What is being asked | Check each line of the listing below for the string "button", and copy the ones that have it.

Available data |
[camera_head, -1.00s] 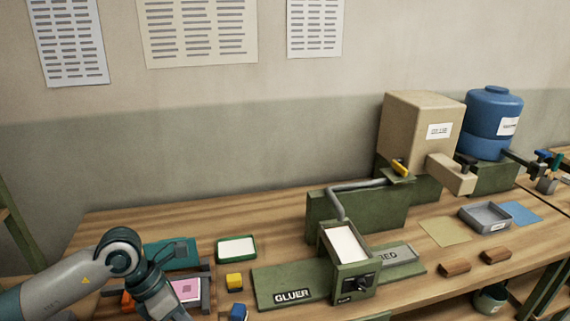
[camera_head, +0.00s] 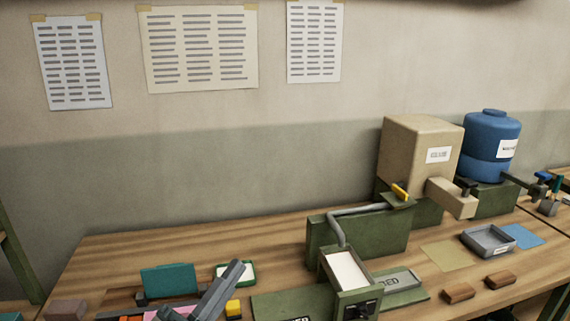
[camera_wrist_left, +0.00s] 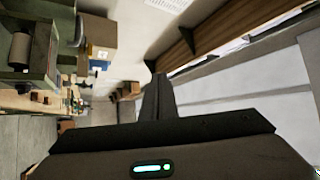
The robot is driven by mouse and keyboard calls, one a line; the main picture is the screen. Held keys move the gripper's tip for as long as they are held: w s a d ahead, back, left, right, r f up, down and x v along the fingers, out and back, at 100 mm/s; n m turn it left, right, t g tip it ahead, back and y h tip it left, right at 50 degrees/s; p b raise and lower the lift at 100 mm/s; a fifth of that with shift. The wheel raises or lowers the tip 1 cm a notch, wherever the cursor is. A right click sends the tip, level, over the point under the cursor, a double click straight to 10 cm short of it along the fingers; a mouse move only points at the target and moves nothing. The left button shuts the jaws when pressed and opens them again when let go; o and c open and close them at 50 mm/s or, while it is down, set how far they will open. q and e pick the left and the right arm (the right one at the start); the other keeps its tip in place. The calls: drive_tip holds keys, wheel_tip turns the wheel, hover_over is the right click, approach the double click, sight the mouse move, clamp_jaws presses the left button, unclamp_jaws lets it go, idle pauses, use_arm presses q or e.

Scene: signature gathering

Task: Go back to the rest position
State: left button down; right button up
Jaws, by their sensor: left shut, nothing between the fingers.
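My left gripper (camera_head: 228,284) shows at the bottom of the head view as dark grey fingers pointing up and to the right. It is shut and empty. It partly hides the green-rimmed tray (camera_head: 249,267) and the pink item (camera_head: 152,316). In the left wrist view the shut fingers (camera_wrist_left: 157,97) stand in the middle with nothing held. My right gripper is not in view.
A beige glue box (camera_head: 420,148) and blue tank (camera_head: 490,142) stand behind.

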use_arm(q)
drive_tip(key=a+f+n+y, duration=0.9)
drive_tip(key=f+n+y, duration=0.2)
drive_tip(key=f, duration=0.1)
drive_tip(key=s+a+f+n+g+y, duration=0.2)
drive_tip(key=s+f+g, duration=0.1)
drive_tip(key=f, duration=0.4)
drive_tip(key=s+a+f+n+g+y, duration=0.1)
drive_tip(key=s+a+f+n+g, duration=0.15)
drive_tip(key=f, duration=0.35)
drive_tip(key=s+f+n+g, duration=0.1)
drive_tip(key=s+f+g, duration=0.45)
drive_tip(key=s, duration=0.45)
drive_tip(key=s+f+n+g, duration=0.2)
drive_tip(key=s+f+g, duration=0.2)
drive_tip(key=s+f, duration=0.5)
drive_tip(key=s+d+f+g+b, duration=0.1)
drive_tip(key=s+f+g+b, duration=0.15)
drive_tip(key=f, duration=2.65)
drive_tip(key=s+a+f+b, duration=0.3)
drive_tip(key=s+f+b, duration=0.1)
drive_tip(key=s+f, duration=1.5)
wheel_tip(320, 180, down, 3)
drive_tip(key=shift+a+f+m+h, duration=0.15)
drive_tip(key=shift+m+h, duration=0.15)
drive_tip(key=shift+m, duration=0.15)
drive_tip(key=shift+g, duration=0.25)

The output |
The robot is driven by mouse and keyboard calls, one a line; the main picture is the screen. Held keys move the gripper's tip for as long as they are held: w s a d ahead, back, left, right, r f up, down and x v along the fingers, out and back, at 100 mm/s; n m turn it left, right, t g tip it ahead, back and y h tip it left, right at 50 degrees/s; p b raise and lower the lift at 100 mm/s; a fifth of that with shift. The wheel raises or lowers the tip 1 cm a notch, wherever the cursor is. A right click sends the tip, level, over the point under the cursor, a double click straight to 10 cm short of it along the fingers; a mouse move only points at the target and moves nothing. The left button shuts the jaws when pressed and opens them again when let go; o and c open and close them at 50 mm/s or, while it is down, set how far they will open. q and e pick the left and the right arm (the right one at the start); the other keeps its tip in place. The calls: drive_tip holds keys, wheel_tip turns the wheel, hover_over is the right click, approach the double click, sight the mouse move, clamp_jaws presses the left button, unclamp_jaws lets it go, idle pauses, use_arm presses q or e.
State: left button down; right button up

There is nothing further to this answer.